===== DATASET SECTION =====

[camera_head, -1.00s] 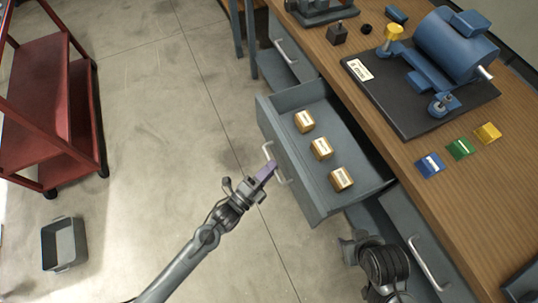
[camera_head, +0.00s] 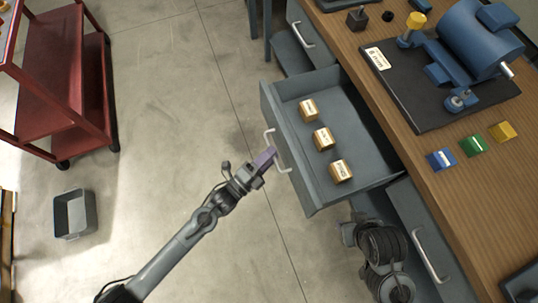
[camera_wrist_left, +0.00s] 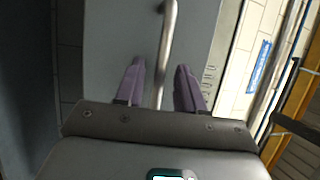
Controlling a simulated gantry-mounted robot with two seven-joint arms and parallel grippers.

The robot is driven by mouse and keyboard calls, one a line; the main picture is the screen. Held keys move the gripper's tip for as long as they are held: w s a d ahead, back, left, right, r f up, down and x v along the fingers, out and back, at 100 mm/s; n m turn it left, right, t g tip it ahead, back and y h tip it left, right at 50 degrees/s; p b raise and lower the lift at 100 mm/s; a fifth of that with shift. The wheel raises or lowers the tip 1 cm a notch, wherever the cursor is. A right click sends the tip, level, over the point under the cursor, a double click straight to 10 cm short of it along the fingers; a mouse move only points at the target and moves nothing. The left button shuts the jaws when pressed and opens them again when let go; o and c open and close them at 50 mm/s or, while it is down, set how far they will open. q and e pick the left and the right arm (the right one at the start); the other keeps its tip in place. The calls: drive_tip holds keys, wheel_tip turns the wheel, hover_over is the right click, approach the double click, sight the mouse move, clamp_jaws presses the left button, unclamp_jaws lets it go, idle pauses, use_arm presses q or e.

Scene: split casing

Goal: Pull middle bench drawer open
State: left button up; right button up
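The middle bench drawer (camera_head: 311,192) is grey and stands well out from the bench, with several small tan labelled blocks lying inside. Its pale bar handle (camera_head: 276,151) is on the front face. My left gripper (camera_head: 264,160) is at this handle. In the left wrist view its purple fingers (camera_wrist_left: 160,85) stand apart on either side of the handle bar (camera_wrist_left: 167,45), with small gaps visible, so it looks open around the bar. My right arm (camera_head: 385,262) shows below the drawer, at the bench front; its gripper's fingers cannot be made out.
Other bench drawers with handles flank it, above (camera_head: 302,33) and below (camera_head: 430,255). The wooden bench top (camera_head: 440,200) holds a blue machine and coloured blocks. A red cart (camera_head: 62,90) and grey bin (camera_head: 75,214) stand left. The floor between is clear.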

=====

DIRECTIONS FOR THIS TASK
Pictures stay out. Print the data exactly, from its first line through the line containing "Controlling a simulated".

EXERCISE RESULT
[camera_head, -1.00s] 
[camera_head, +0.00s] 
[camera_wrist_left, +0.00s] 
Controlling a simulated gantry-mounted robot with two seven-joint arms and parallel grippers.

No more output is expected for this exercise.